A run of records:
•••••

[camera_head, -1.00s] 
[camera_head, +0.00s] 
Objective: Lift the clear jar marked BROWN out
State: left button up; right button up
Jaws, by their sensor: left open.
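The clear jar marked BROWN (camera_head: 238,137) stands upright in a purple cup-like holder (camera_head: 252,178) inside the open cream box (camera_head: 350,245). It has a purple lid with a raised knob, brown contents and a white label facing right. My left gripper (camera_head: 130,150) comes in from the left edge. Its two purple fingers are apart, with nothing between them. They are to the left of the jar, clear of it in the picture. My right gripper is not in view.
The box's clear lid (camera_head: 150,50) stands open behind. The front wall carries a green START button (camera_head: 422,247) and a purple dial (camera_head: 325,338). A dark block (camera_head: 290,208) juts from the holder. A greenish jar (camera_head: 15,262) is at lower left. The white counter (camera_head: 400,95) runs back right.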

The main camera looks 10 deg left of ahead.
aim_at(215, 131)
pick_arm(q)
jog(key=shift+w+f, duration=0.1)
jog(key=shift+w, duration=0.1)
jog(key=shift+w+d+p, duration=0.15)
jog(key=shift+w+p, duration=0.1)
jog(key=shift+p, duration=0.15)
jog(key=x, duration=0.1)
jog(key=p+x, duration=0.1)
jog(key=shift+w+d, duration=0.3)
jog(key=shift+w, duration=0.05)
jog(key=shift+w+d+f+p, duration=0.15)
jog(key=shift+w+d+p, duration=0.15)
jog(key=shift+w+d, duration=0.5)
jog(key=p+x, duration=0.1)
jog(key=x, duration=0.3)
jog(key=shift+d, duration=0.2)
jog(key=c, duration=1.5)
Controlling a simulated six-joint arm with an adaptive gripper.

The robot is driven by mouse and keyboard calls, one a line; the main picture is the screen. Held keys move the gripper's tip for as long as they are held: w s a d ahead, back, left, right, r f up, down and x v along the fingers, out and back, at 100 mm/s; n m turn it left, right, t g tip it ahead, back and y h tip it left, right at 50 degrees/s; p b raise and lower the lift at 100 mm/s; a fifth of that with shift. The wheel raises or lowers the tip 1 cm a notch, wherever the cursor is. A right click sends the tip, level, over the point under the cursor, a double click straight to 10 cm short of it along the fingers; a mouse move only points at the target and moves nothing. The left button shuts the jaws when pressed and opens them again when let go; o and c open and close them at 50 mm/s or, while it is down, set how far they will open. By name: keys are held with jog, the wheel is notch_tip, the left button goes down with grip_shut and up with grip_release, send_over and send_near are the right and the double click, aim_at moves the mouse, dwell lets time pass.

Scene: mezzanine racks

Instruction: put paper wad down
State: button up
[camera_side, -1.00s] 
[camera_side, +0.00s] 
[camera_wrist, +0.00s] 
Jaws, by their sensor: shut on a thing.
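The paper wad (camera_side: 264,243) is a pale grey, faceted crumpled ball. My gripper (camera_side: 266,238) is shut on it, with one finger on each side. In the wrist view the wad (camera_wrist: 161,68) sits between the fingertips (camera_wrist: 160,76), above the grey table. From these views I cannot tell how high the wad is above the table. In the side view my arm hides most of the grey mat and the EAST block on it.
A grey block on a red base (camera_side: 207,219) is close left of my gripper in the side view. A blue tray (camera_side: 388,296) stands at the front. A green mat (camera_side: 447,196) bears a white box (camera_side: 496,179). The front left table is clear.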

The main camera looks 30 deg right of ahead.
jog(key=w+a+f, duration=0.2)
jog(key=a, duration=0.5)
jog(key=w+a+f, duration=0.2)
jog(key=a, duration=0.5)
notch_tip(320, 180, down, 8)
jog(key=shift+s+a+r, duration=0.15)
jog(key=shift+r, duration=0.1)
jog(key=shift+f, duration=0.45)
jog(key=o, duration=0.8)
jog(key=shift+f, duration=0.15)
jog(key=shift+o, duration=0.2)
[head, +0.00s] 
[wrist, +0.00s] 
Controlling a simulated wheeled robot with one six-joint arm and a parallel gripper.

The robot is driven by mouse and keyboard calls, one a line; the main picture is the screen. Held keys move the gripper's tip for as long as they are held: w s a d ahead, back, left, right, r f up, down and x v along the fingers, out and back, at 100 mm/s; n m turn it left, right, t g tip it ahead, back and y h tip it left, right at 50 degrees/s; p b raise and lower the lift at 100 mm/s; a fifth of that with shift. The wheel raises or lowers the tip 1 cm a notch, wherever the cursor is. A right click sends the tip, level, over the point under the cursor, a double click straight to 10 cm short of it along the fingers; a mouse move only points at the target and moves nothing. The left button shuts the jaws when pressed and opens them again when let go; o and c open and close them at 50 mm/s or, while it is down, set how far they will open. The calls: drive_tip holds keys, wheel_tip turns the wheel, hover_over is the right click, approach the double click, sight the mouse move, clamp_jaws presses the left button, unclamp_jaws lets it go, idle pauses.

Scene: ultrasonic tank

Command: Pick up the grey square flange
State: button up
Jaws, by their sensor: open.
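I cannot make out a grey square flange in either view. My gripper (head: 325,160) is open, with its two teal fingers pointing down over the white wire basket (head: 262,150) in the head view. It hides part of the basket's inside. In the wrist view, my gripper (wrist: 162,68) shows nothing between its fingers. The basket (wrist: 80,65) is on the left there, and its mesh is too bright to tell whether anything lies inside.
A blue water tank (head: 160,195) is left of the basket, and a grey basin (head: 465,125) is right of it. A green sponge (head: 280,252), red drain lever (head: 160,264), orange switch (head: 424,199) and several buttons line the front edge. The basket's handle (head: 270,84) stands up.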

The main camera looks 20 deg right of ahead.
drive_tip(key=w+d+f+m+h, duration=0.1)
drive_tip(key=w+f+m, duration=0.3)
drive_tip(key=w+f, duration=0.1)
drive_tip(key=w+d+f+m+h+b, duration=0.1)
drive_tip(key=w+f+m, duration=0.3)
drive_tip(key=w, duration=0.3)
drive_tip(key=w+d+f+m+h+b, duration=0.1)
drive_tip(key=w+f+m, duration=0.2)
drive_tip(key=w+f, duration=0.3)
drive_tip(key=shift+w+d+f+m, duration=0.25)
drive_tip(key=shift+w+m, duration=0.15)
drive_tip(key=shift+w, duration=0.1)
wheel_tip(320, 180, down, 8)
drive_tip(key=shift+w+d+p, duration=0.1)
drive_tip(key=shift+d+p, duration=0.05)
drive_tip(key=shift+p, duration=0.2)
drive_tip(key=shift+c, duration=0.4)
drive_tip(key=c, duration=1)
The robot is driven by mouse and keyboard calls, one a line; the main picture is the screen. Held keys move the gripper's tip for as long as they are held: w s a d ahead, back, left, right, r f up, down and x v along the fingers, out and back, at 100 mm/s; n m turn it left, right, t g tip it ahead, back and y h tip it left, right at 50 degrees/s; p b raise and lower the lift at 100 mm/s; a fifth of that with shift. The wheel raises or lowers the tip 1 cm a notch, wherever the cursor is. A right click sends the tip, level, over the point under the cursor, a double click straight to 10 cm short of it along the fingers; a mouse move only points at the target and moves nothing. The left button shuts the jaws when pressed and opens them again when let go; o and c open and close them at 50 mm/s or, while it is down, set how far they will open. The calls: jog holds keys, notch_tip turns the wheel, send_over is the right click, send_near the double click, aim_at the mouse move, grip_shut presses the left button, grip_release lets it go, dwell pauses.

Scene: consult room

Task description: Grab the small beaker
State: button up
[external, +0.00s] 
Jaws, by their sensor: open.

•••••

**THE REQUEST**
Your task is to report how many lines of the material include the string "simulated". Give the number and no other words.

**TASK ANSWER**
2